Effect of Sintering Temperature on Magnetic Core-loss Properties of a NiCuZn Ferrite for High-frequency Power Converters
Fig. 1 shows plots of the frequency dispersions of the complex permeabilities obtained on the sintered LSF 50 cores and the custom-made NiZn ferrite (4F1) core. From the figure, the LSF 50 cores, except the one sintered at 850°C, had stable real parts of permeability beyond 10MHz; the real parts began to show the relaxation resonance phenomenon at around 30MHz. The real part (µ') of the permeability of the LSF 50 core sintered at 850°C was about 28, significantly lower than the others; however it remained stable over 70MHz. The imaginary parts (µ") of the permeabilities of all the sintered LSF 50 cores increased with sintering temperature and also had the resonance phenomenon at about 30MHz. Comparing the µ' and µ" traces of the NiZn (4F1) ferrite and those of the NiCuZn ferrites, we see that the NiZn ferrite had a µ' trace similar that of the LSF 50 sintered at 950°C; however, the µ"of the NiZn ferrite was significantly higher than that of the 950°C sintered LSF 50 ferrite over megahertz frequency regime. Fig. 2 shows the core-loss density plots measured at 5 MHz of all the sintered LSF 50 cores and NiZn ferrite (4F1) core that were submerged in a 100°C oil bath. The figure clearly shows that the sintered LSF 50 cores, except the one sintered at 850°C, outperformed the 4F1 core. The cores sintered at 950°C and 1000°C had about the same core-loss densities that were the lowest and were nearly two to three times lower than that of the NiZn ferrite.

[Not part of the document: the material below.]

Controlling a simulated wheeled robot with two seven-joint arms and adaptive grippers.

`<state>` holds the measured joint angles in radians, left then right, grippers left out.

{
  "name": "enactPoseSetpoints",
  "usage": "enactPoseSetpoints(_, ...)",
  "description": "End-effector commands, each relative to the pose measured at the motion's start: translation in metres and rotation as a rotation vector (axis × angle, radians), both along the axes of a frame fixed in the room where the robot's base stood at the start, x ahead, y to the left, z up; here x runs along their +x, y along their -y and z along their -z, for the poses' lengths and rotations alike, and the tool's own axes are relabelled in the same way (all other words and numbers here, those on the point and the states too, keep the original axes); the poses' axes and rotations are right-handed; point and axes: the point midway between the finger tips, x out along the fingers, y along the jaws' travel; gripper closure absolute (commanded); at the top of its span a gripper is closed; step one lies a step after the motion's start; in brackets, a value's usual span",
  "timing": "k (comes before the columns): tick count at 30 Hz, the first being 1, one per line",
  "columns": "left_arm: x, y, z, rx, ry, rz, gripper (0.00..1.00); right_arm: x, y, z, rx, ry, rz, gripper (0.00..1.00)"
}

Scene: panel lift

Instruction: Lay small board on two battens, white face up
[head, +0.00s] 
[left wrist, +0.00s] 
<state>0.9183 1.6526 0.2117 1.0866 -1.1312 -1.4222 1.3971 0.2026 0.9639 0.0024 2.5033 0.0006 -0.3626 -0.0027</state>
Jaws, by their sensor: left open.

A commercial NiCuZn ferrite powder doped with Bi2O3 was used to study the effect of sintering temperature on their magnetic properties, both the complex permeability and core-loss density, for applications in high-frequency power converters. The ferrite powder was sintered into toroid cores at 850, 900, 950, 1000 and 1050°C for two hours. We found that the sintering condition at 850°C for two hours was not sufficient to densify the powder, resulting in low relative permeability and high core-loss density. All the other sintered cores had relative permeabilities in the range of 60 to 115, which followed the trend of higher permeability with increasing temperature. The core-loss densities measured at 5 MHz and several to over 10 mT of B-field strength were the lowest from the cores sintered at 950°C and 1000°C. Comparing with the core-loss density of a commercial NiZn ferrite (4F1) toroid core, the loss densities of all of the sintered LSF 50 cores, except the one sintered at 850°C, were 2 to 3 times lower than that of the NiZn core. We believe that a combination of high density, large grain size, and high electrical resistivity of the sintered LSF 50 core contributed to lowering the eddy current loss and hysteresis loss under the 5 MHz alternating magnetic field excitation.